Als drittes die Bilder: Einige Elemente sehen nicht nur für einen Animationsfilm überwältigend realistisch aus, Gebäude oder Einrichtungsgegenstände etwa. Oder das Fahrzeug, mit dem Maxime und seine Frau die Jagd nach Gru aufnehmen, nämlich eine knallrote überdimensionale Kakerlake mit Düsenantrieb und schlagkräftigen Extremitäten; sobald die fliegt oder zuschlägt, kracht’s optisch. Manche Bestandteile sind dabei etwas creepy, was im Rahmen eines solchen Familienfilms erstaunt, nicht nur Zuschauende, sondern auch Gru, der das dann stets meta-humorig anmerkt. Und dann die 3D-Version, es ist ein großes Vergnügen, wie die Filmemacher die zusätzliche Dimension in die Darbietung einbauen, mit Gesten in Richtung Betrachter, Dingen, die durch die Gegend fliegen, oder dynamischen perspektiven, etwa der Kletteraktion am Kronleuchter in der Schurkenschule. Man kann sich kaum ausmalen, wie diese Sequenzen in 2D aussehen mögen.
Zuletzt das Reichen-Bashing, das man an den verkorksten, oberflächlichen Nachbarn und anderen Stadtbewohnern festmachen kann. In Zeiten von zunehmendem Mega-Reichtum bei noch schneller wachsender, weil darauf basierender Mega-Armut und der Glorifizierung von Geld und geldbedingtem Scheißverhalten (Tik Tok, Instagram, Sylt) ist dies ein eher nonkonformistischer Standpunkt. Für Gru und Familie zählen andere Werte. Tränenrührig, aber nett.
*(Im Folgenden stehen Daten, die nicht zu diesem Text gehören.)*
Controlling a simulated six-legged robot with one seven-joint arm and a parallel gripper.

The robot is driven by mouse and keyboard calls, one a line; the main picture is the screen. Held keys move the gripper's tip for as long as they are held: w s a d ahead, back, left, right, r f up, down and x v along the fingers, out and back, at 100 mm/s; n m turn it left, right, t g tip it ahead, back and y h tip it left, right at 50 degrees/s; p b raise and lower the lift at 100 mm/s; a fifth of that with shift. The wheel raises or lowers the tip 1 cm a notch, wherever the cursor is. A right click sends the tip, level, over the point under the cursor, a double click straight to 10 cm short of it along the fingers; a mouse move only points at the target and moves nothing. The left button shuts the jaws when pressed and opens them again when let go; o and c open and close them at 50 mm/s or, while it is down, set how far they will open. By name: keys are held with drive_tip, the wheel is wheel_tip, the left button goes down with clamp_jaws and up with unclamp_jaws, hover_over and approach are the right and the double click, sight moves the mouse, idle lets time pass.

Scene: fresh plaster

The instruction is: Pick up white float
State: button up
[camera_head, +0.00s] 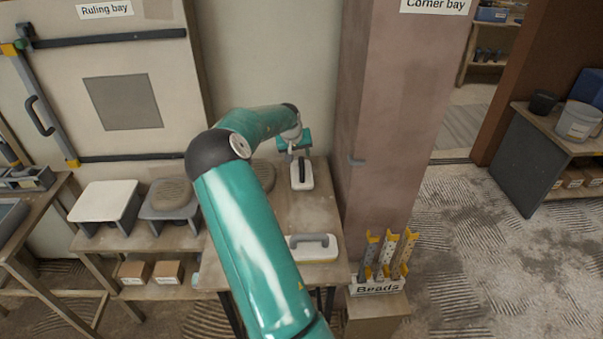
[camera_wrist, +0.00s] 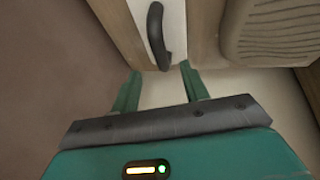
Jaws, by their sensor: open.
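A white float (camera_head: 302,183) with a dark handle lies at the back of the wooden bench, close to the pinkish column. In the wrist view its white board (camera_wrist: 177,14) and curved black handle (camera_wrist: 157,36) show at the top. My gripper (camera_head: 297,150) is over the far end of this float. In the wrist view my gripper (camera_wrist: 160,82) is open, with its two green fingers apart and nothing between them. The near end of the handle lies just beyond the fingertips, in line with the gap. The height between fingers and handle is hard to tell.
A second pale float (camera_head: 325,254) with a grey handle and yellow edge lies at the bench (camera_head: 318,212) front. A round ribbed pad (camera_head: 264,175) lies left of the white float; a ribbed surface (camera_wrist: 270,30) shows in the wrist view. The column (camera_head: 385,130) stands close on the right.

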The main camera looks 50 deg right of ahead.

Und dann der Rest. Sei mit der Handlung begonnen: Zentral scheint es ja um die Rachemotive von Maxime zu gehen, doch der dümpelt mit seiner Flugkakerlake sinnlos in der Gegend herum und scannt aus der Luft irgendwelche beliebigen Straßenzüge nach Gru ab. Erst zum Ende hin bekommt er wieder den Schub, den er zu Anfang aufnimmt – dazwischen übernimmt sinnloser Quatsch die Geschehnisse. Also, noch sinnloser als diese Rachesache. Und zwar eine Menge: Zunächst die neuen Lebensumstände, in denen sich Gru als Familienvater falsch benimmt, Lucy ihren neuen Job in einem Edel-Frisörsalon vergurkt (und in einer „Terminator 2“-Sequenz von ihrem Styling-Opfer durch einen Supermarkt gejagt wird; das sah bei „Shaun, das Schaf – UFO-Alarm“ lustiger und dynamischer aus) und die Kids beim Karatekurs irgendwas erleben. Da resultiert der Witz zumeist aus Fremdscham, das ist nicht besonders einfallsreich.
Auch nicht das, was die gelben, pillenförmigen, Schlumpf-Italienisch quasselnden, dümmlichen Minions veranstalten, die – bis auf die drei wichtigsten – nicht mit nach Mayflower ziehen dürfen, sondern in der AVL-Zentrale Quatsch machen. Müssen. Fünf von ihnen werden zu Mega-Minions, die eigentlich Maxime suchen sollen, aber – das musste der Rezensent nachlesen – tatsächlich lediglich auf ihre übliche ignorant-respektlose Weise Marvel- und DC-Superheldenfilme karikieren sollen. Wer die nicht kennt, bekommt eine unendliche Abfolge müder Gags, wer die kennt, ja, keine Ahnung, ob man dann wacher bleibt. Immerhin ist der Detailreichtum bei Fahrten durch die schlumpfige gelbe Menge insbesondere in 3D beachtlich. Dieses Mega-Programm wird jedoch abgeblasen, und was die fünf Ex-Superhelden danach so treiben, man ahnt es, bekommt im Finale noch eine mehrsekündige Reprise zum kurzen Aha-effektiven Wiedererkennen. Also lauter Kram, der mit einer Handlung nicht viel zu tun hat. Die Heist-Szene mit Poppy ist auch nur drin, damit die Schulleiterin Übelschlecht, die auch im Original so heißt, Maxime auf den Aufenthaltsort von Gru hinweisen kann, und dabei ist dieser Erzählstrang der beste im ganzen Film. Auf den Rest hätte man gut verzichten können. Oder ihn anders verteilen. Wie auch immer: Schlechte Scherze und schlechte Handlung kombiniert mit guten Effekten und einer guten Idee machen keinen guten Film, aber so läuft es eben in Hollywood.
Nun haben also Lucy und Gru zusätzlich zu den drei Adoptivmädchen noch einen Junior, der dem Vater sehr ähnelt – und der neben den Minions sicherlich Material für Spin-Offs bietet. Es darf auch davon auszugehen sein, dass man nicht nur die parallelen „Minions“-Lang- und Kurzfilme fortsetzen wird, schließlich macht inzwischen sogar Volkswagen Werbung mit den nervigen Krakeelos, und auch ein fünfter Teil von „Ich – einfach unverbesserlich“ lässt sich angesichts einer solch dünnen und trotzdem auf anderthalb Stunden ausgeblähten Geschichte wie hier sehr gut imaginieren. Solange das Geld fließt, ist alles gut. Aber Obacht: Wenn’s zu viel Geld wird, kommen die Minions und stellen euch auf dem Tennisplatz bloß!
PS: Jens „Knossi“ Knossalla hat jüngst mit Mickie Krause dessen „10 nackte Frisösen“ neu herausgebracht. Hier spricht er Maxime. Der Sprecher ist mehr Schurke als die Figur.
PPS: Für den Rezensenten gilt: Wenn Animation und Humor, dann Aardman. Wenn Animation, dann Ghibli. Mal so platt-pauschal. „The Lego Movie“ hat aber auch Spaß gemacht, sogar der zweite Teil noch.